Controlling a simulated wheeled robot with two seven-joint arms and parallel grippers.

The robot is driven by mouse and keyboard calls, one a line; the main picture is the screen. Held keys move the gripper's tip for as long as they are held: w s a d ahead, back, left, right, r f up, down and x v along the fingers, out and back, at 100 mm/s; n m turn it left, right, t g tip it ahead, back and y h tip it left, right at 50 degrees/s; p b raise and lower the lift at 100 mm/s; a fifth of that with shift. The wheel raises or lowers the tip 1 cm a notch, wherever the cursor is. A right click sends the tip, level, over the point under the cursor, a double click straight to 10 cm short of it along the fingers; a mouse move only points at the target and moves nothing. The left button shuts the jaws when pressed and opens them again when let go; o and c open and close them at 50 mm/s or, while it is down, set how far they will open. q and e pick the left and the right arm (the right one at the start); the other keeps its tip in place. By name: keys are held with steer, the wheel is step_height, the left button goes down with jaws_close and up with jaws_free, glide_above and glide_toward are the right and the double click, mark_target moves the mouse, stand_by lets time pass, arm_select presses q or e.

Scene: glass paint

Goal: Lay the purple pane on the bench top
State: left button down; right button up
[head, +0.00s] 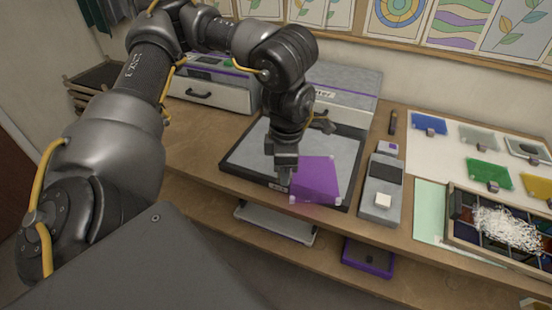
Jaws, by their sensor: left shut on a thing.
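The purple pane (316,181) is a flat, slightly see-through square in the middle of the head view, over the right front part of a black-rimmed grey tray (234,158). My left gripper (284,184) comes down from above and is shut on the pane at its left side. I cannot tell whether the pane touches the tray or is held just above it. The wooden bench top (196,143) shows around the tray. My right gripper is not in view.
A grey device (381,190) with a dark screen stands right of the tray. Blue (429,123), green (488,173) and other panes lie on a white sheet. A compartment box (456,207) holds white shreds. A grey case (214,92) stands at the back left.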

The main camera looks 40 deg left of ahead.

* * * * * * * * *

WORK TO DO.
Each line in the data that holds the string "button" should be found and copied.

RESPONSE BELOW.
The robot is driven by mouse and keyboard calls, one a line; the main picture is the screen. Held keys move the gripper's tip for as long as they are held: w s a d ahead, back, left, right, r f up, down and x v along the fingers, out and back, at 100 mm/s; n m turn it left, right, t g tip it ahead, back and y h tip it left, right at 50 degrees/s; p b raise and lower the lift at 100 mm/s; a fifth of that with shift. The wheel raises or lowers the tip 1 cm a notch, wherever the cursor is. A right click sends the tip, level, over the point under the cursor, a double click straight to 10 cm short of it along the fingers; a mouse move only points at the target and moves nothing. The left button shuts the jaws when pressed and opens them again when let go; o and c open and close them at 50 mm/s or, while it is down, set how far they will open. q and e pick the left and the right arm (the right one at the start); the other keeps its tip in place. By name: keys are held with steer, the wheel is step_height, the left button goes down with jaws_close and up with jaws_free, glide_above and glide_toward are the right and the double click, mark_target moves the mouse, stand_by lets time pass, arm_select presses q or e.
State: left button down; right button up

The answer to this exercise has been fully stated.